Paper No. 8
Presentation Time: 3:30 PM
CARBONATE AND NONCARBONATE SPRINGS AND TREES IN THE EOLIAN NAVAJO SANDSTONE, NEAR TENMILE CANYON, SE UTAH
The Early Jurassic Navajo Sandstone consists primarily of eolian sandstone, including large-scale eolian crossbeds. Carbonate beds are a minor but significant lithology in the Navajo Sandstone, particularly in the area of Moab, Utah. The carbonate beds are primarily lacustrine with textures and mineralogy consistent with a range of salinities from relatively freshwater to highly saline. Penecontemporaneous weathering indicates periodic exposure of the carbonate beds. In some locations, the carbonate beds are contiguous with carbonate mounds up to 2 m high. The mounds show vuggy and brecciated textures, particularly in their cores, consistent with carbonate spring mounds. This is in contrast to many carbonate mounds in Capitol Reef NP, which are laminated throughout and lack brecciated cores. Lateral relationships indicate that the mounds built above the local surface and were subsequently onlapped and buried by sand. Many of the lacustrine carbonate beds contain or are stratigraphically associated with fossil trees as large as a meter in diameter. The fossil wood is poorly preserved, but is pycnoxylic, almost certainly from the Coniferopsida, and most likely from one of the following Mesozoic conifer families: Cheirolepidiaceae, Cuppressaceae, or Taxodiaceae. The wood lacks growth rings, indicating continuous growth through at least through the preserved radii. Disrupted sandstone occurs in two forms.
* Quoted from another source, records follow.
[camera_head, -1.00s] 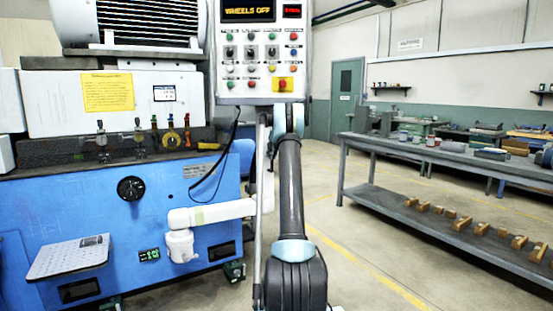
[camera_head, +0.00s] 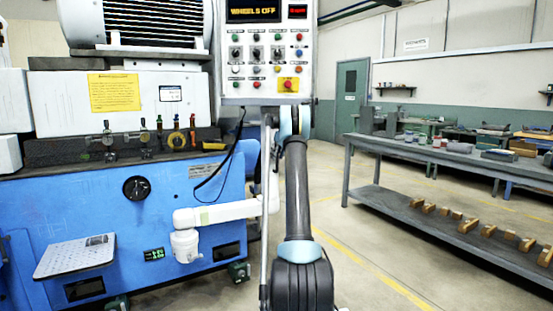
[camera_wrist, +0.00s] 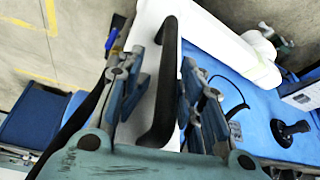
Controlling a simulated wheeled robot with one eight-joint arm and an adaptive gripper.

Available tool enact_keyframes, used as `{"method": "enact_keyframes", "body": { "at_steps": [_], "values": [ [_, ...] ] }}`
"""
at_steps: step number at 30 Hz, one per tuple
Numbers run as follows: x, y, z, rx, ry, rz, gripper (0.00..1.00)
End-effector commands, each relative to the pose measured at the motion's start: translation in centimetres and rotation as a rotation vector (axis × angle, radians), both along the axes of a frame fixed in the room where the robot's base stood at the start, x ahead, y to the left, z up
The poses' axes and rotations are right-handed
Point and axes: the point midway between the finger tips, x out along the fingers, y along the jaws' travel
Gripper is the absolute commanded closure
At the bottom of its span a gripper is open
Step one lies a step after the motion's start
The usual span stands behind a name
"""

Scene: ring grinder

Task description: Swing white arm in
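The white arm (camera_head: 222,211) reaches right from a white joint on the front of the blue machine, and its right end passes behind a thin post and my own dark arm. In the wrist view a white arm-like tube (camera_wrist: 228,40) crosses the upper right. A black bar handle (camera_wrist: 164,85) stands on a white surface there. My gripper (camera_wrist: 166,62) is open, with one finger on each side of the handle and gaps between. In the head view my gripper is hidden behind the control panel (camera_head: 246,82).
The blue machine (camera_head: 90,205) fills the left, with a small perforated tray (camera_head: 72,258) jutting from its front. A grey workbench (camera_head: 440,155) stands at the right, with several wooden pieces on its lower shelf. The floor (camera_head: 390,235) between them is clear.

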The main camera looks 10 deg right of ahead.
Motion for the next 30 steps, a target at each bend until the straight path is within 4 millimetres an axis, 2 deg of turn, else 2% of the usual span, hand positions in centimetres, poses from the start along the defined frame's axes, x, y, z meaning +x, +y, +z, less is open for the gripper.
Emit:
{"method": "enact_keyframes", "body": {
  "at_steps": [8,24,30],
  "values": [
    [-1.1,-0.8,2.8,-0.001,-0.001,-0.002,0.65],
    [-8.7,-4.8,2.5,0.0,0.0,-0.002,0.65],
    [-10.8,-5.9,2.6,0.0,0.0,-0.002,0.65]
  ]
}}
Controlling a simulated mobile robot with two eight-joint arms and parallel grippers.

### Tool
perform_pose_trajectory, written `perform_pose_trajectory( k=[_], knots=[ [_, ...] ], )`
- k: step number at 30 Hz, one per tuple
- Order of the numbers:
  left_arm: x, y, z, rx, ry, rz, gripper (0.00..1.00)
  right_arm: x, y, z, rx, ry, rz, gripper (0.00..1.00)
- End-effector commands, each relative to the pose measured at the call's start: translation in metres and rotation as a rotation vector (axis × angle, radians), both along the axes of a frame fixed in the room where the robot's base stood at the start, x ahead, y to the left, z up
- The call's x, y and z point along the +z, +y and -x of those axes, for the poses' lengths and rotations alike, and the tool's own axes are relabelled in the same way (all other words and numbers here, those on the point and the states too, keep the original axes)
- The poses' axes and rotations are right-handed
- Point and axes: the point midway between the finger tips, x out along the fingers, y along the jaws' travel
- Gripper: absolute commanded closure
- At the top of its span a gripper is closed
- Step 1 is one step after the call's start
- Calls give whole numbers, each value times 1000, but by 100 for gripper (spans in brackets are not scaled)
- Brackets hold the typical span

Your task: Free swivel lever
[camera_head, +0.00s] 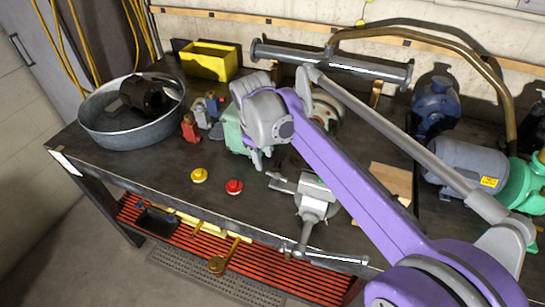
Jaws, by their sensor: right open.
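A grey bench vise (316,192) stands at the front edge of the bench, with a long bar handle (325,258) at its front. A short grey lever-like part (281,183) sticks out at its left. I cannot tell for certain which part is the swivel lever. My right arm, purple and grey, reaches in from the lower right over the vise. My right gripper (262,158) is open, beyond and left of the vise, in front of a mint-green machine (234,132) that it partly hides. I see nothing between its fingers. My left gripper is out of view.
A metal tub (108,136) holding a dark motor stands at the left. A yellow bin (208,62) is behind. Yellow (199,175) and red (234,187) knobs lie on open bench top (165,185). Motors (466,165) crowd the right. A red slatted shelf (265,270) is below.

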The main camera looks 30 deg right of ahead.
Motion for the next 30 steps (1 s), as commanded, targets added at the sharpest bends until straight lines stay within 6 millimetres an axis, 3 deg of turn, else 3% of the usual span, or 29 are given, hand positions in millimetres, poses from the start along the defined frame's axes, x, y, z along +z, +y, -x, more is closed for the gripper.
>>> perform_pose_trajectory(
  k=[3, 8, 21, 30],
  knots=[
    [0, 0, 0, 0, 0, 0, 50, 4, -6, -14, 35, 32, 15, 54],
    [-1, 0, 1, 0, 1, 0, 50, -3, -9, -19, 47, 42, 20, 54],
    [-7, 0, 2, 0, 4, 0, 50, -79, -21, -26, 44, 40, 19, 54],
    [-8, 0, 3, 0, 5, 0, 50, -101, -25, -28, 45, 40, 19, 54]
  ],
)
One form consists of moderately disrupted sandstone that is slightly cemented with carbonate and that occurs as low mounds about 2 meters across embedded in otherwise undisturbed sandstone. We interpret these as noncarbonate spring mounds. The second form are larger features, up to several meters across and irregular in shape, consisting of highly disrupted sandstone and carbonate and surrounded by an area of disruption that decreases to undisturbed beds within a few tens of meters. We interpret these to be catastrophic dewatering structures. Similar structures have also been observed in Capitol Reef NP (Eisenberg, 2001, GSA Prog. Abstr. 33(5):2). In the Moab area, however, the catastrophic deposits are much more localized. Our interpretation is that in this area, the dewatering is the result of relatively localized loading. All these features have implications for the dynamics of the sedimentary environment and the ecosystem of the Navajo Sandstone.